Copy out each line of the data holding "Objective".

>>>

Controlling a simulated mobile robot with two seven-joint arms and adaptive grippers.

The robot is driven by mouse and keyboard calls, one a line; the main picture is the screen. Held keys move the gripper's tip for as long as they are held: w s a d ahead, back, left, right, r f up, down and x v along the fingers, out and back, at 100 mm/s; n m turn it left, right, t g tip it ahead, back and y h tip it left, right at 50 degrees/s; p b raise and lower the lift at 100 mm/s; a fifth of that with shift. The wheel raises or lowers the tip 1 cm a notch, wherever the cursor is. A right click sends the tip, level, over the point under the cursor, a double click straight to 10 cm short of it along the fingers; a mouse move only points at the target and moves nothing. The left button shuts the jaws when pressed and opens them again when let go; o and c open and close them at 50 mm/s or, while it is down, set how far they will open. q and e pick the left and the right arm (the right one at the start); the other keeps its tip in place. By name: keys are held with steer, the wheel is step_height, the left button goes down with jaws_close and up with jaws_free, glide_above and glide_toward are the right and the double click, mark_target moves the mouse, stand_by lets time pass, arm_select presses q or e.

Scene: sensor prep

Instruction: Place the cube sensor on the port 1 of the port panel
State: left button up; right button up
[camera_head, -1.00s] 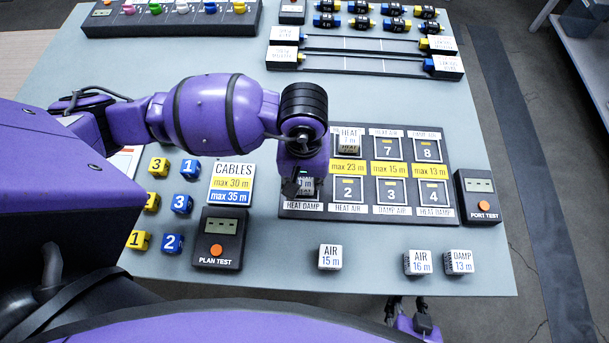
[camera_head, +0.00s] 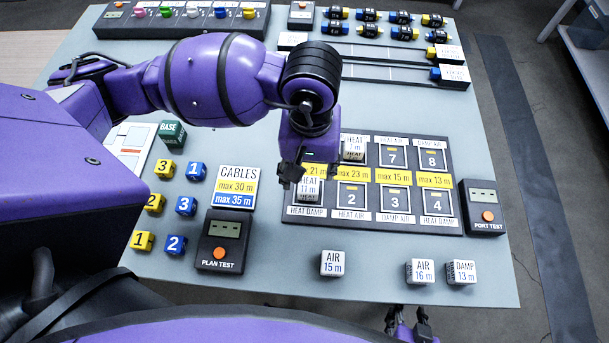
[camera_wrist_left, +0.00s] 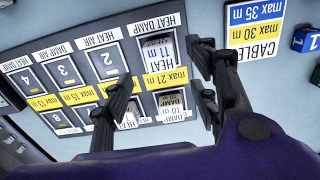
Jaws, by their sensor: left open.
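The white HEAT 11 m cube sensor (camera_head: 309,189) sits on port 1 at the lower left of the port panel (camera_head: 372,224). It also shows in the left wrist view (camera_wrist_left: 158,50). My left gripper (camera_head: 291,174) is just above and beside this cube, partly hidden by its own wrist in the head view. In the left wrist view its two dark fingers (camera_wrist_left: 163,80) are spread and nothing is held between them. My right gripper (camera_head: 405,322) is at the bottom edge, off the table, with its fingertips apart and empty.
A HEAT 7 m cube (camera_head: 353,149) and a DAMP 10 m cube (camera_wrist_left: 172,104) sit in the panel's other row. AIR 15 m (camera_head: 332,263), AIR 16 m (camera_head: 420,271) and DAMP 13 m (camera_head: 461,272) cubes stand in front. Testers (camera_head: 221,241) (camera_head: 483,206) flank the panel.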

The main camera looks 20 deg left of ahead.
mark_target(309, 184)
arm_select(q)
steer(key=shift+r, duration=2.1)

<<<
>>>

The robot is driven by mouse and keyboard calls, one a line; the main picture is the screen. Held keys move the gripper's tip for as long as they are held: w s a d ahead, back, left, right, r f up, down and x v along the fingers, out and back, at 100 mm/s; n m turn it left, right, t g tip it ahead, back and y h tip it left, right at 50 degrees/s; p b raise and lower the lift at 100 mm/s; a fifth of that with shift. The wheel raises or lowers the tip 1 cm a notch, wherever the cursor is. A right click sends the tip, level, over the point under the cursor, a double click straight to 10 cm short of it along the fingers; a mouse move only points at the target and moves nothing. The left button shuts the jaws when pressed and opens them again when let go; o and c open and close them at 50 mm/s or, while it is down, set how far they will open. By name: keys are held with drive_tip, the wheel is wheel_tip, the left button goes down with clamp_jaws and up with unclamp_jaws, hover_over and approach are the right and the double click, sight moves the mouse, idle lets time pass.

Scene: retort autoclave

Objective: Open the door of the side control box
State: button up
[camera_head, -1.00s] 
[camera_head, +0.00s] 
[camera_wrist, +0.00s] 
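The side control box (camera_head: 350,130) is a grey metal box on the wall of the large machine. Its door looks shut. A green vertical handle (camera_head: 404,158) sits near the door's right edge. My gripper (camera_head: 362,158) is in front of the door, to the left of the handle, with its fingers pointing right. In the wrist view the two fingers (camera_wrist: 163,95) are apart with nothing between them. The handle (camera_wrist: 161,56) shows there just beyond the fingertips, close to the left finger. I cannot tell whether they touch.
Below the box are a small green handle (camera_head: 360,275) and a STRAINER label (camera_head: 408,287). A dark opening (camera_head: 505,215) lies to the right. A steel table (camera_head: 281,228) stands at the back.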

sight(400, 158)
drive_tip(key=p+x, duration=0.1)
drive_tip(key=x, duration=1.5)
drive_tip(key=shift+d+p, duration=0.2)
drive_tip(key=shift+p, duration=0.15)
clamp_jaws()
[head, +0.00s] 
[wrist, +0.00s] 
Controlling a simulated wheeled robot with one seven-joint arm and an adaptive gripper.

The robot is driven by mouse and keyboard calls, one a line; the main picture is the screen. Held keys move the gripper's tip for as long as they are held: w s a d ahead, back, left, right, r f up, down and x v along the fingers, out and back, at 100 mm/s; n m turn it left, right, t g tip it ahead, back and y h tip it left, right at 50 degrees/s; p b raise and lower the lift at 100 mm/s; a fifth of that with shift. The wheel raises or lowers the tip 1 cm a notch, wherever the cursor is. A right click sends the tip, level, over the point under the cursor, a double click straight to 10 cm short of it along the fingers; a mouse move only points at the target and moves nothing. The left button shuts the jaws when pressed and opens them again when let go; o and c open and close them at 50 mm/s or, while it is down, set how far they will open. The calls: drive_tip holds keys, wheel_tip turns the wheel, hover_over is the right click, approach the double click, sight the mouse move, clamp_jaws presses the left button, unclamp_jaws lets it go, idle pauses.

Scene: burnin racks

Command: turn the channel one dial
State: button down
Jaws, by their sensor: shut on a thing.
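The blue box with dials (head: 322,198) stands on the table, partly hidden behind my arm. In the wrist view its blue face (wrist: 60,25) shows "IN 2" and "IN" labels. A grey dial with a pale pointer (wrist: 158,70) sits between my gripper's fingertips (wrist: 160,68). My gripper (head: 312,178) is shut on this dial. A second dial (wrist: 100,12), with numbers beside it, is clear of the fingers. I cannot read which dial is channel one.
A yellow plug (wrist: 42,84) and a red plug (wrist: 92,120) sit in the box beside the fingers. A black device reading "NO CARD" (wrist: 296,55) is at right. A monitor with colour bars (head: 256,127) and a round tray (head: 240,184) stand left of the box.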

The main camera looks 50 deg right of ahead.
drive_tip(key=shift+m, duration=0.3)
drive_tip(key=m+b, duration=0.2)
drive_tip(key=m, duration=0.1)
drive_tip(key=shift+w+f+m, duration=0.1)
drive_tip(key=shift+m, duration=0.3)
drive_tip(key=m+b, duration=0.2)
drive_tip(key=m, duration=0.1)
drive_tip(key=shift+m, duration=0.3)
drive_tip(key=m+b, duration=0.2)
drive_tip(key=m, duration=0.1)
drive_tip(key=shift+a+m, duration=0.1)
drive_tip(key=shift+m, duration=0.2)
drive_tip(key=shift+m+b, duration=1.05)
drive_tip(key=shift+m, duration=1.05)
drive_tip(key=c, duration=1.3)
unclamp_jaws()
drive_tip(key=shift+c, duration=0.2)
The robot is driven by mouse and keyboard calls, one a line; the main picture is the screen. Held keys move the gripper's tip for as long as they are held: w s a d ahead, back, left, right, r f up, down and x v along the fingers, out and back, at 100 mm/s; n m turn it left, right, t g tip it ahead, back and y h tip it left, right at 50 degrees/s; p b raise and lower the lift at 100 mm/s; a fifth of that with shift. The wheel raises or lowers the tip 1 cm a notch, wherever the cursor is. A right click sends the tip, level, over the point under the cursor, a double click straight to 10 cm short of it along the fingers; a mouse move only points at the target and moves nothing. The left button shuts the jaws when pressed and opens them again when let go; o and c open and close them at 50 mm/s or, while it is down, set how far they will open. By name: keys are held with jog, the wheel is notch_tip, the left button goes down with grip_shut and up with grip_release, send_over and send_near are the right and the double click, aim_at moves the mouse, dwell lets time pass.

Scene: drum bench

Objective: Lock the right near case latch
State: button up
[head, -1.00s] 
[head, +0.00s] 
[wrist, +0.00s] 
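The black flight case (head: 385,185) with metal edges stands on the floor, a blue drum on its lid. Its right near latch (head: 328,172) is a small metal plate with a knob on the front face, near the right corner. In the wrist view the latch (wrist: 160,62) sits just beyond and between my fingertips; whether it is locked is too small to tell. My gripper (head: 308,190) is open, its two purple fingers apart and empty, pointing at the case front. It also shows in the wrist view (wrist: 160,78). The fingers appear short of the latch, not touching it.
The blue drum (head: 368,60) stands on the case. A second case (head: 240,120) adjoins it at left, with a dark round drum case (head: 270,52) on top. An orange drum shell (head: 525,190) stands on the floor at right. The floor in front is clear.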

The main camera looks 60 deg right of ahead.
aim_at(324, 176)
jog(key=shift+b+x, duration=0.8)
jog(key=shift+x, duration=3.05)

<<<

Written response:
Objective: Open the door of the side control box
Objective: Lock the right near case latch

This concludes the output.